New Milford – W. E. Carpenter, proprietor of the old Phinney House, has leased the Jay House and will take possession the first of February.

Hop Bottom – A game dinner will be served in the Universalist church Thanksgiving Day. A hunting party has been organized and the hunters have agreed to donate the results of their trip to this dinner. A sale of fancy articles, baked stuffs, etc., will be held. Also The Ladies Aid of the Foster [Hop Bottom] M. E. church will serve, in Loomis hall, a regular old-fashioned Thanksgiving family dinner, Nov. 25, consisting of chicken pie and all delicacies of the season.

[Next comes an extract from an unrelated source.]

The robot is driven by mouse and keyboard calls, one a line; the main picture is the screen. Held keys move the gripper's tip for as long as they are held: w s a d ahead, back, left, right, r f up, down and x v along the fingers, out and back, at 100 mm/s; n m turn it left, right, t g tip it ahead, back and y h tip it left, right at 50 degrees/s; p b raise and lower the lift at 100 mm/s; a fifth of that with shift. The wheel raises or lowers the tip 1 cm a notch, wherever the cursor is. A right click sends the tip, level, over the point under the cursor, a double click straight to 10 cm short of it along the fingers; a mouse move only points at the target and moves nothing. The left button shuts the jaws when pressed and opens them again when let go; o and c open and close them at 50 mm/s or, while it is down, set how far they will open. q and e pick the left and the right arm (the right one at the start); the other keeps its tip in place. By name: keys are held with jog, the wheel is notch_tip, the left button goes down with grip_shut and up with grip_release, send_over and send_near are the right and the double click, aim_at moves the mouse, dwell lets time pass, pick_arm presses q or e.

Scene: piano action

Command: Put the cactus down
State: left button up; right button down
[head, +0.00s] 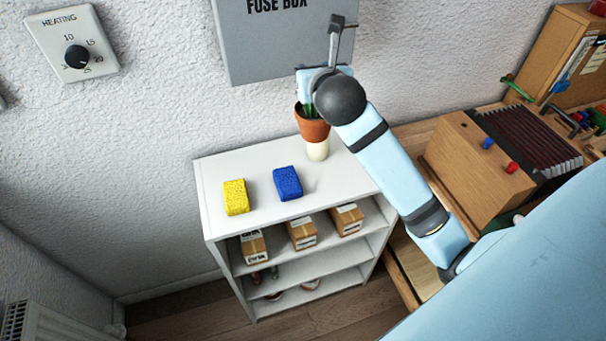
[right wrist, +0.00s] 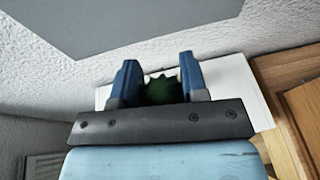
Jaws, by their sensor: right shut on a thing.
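The cactus shows as a green top (right wrist: 162,90) between the two blue fingers of my right gripper (right wrist: 158,72) in the right wrist view. In the head view its terracotta pot (head: 312,127) hangs upright or slightly tilted over the back right of the white shelf unit's top (head: 245,167). My right gripper is shut on the cactus, and its wrist hides most of the plant in the head view. A cream rounded object (head: 317,151) stands directly below the pot in the picture; I cannot tell whether they touch. My left gripper is not in view.
A yellow sponge-like block (head: 236,197) and a blue one (head: 287,183) lie on the shelf top. The front right of the top is bare. A grey fuse box (head: 270,45) is on the wall behind. A wooden box (head: 475,165) stands to the right.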

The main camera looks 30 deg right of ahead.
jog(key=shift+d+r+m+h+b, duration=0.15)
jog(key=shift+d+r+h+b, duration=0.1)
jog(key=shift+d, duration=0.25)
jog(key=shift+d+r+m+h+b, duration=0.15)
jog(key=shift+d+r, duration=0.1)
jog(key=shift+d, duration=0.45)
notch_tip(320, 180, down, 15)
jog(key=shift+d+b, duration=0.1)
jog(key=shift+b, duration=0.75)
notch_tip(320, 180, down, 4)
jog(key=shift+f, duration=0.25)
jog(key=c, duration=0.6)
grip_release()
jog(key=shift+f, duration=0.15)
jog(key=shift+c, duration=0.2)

Brooklyn – A case of unusual interest is that of a Brooklyn man charged with Desertion. According to the evidence, this is a peculiar condition for the persons concerned. The wife, in her testimony, said she left her home which was in the house with her husband’s parents, but separate apartments, because her husband and his people were unkind to her.

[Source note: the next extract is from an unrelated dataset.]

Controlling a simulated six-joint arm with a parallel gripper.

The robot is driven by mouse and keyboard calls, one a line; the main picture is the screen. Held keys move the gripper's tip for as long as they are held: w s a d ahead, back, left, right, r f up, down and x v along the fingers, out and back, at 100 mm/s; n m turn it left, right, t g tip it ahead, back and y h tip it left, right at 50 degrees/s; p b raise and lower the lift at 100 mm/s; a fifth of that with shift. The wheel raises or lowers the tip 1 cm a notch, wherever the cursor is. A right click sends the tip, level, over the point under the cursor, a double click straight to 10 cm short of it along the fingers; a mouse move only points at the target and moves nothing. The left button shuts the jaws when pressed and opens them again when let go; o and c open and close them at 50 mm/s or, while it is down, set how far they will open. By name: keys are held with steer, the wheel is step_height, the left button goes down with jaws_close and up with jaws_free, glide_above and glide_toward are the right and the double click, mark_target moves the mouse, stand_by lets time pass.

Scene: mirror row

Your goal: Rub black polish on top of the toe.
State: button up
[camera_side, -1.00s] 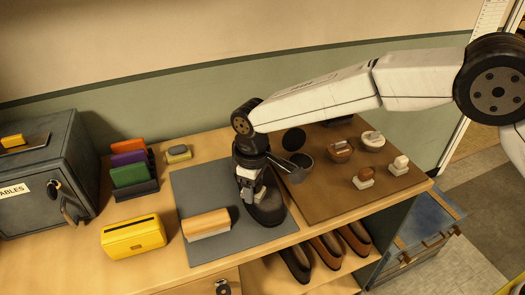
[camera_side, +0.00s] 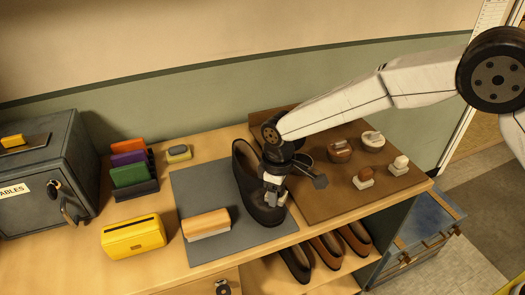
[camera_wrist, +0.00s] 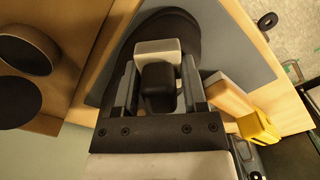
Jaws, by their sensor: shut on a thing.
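The black shoe (camera_side: 250,195) stands on the grey mat (camera_side: 192,180), its opening at the back and its toe towards the bench's front edge. My gripper (camera_side: 272,199) is shut on a dauber with a black knob (camera_wrist: 158,92) and a pale block (camera_wrist: 157,50). It is over the toe end, pointing down. In the wrist view the pale block overlaps the dark toe (camera_wrist: 175,24); I cannot tell whether they touch.
A wooden-backed brush (camera_side: 206,222) lies left of the shoe. A yellow box (camera_side: 133,237) is further left. The brown board (camera_side: 320,203) holds brown and cream tins (camera_side: 371,142) and two daubers (camera_side: 364,178). Shoes (camera_side: 325,250) stand on the shelf below.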

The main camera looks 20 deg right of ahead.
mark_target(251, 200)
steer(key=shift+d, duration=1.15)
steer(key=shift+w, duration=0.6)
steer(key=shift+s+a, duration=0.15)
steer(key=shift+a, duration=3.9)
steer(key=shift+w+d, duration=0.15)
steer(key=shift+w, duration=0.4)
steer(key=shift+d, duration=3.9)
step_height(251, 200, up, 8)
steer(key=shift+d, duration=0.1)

She went to her fathers and her husband has not supported her since she left last spring. The husband testified that she said she could not live with his people and he had separate rooms, just as she desired, that he came prepared to take her back if she would go with him now, but he had rented the farm and other business matters made it impossible for him to support her away. It was brought out that the real secret of the trouble was caused by church differences.

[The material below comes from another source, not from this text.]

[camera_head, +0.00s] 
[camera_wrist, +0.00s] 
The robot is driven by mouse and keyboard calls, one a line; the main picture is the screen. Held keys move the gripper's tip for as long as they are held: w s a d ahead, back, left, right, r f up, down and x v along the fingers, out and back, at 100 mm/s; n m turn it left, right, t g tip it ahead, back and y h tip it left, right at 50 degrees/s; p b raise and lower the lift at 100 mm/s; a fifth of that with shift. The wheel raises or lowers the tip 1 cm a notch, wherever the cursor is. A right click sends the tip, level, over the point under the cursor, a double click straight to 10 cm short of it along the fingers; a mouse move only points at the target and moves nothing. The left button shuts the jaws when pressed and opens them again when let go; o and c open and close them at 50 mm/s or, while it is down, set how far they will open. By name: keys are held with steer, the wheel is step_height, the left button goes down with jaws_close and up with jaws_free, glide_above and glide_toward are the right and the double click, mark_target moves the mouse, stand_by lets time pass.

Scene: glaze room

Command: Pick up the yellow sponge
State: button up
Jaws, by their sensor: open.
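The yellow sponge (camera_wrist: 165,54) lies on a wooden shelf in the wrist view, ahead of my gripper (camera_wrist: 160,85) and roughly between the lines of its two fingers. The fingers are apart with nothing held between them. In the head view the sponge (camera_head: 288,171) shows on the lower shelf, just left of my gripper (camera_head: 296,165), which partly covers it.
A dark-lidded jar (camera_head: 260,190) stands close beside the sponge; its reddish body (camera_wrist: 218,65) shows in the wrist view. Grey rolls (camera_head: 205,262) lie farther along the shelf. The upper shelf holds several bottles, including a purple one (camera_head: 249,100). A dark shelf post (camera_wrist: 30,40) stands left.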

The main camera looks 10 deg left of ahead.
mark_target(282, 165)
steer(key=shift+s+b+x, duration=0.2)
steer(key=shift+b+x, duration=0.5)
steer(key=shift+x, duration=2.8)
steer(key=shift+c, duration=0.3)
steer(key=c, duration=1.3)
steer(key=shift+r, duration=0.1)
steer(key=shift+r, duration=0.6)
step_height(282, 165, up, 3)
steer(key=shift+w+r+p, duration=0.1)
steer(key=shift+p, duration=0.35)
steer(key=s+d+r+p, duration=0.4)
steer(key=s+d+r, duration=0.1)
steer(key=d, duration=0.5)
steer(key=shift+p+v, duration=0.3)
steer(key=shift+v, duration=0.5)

Springville – We predict that next Saturday will be a lively day here for it is the last day of the baby show at Lee Brother’s store, and all the competing babies will be present with their mothers that afternoon. While a babe in the house is said to be a well-spring of pleasure, a score of more, all in one store, should be—you will have to go and see the babies—they will entertain you. There will be special music at the Lee Store—other than by the babies.

Forest City – Patrick Sheridan and Arthur Brain, two youthful nimrods of this place, while out hunting on Monday morning saw a deer just east of the ledge of rocks at Stillwater. The boys are sure that the animal was a young doe. [Unlike today, deer were extremely rare100 years ago.]

Fair Hill, Jessup Twp. – The first snow of the season, November 15.

Montrose – At the C-Nic Theatre, Nov. 19th, Wm. Fox presents a beautiful five-act drama, “Life’s Shop Window,” from the famous novel and play by Victoria Cross, featuring Caine Whitney and Stewart Holmes. This delicate but truthful visualization of the novel and play was the talk of two continents—a story of a clandestine marriage that almost resulted in disaster. One hundred thousand people saw “Life’s Shop Window” in one day in ten New York theatres. It is the biggest popular hit of the year.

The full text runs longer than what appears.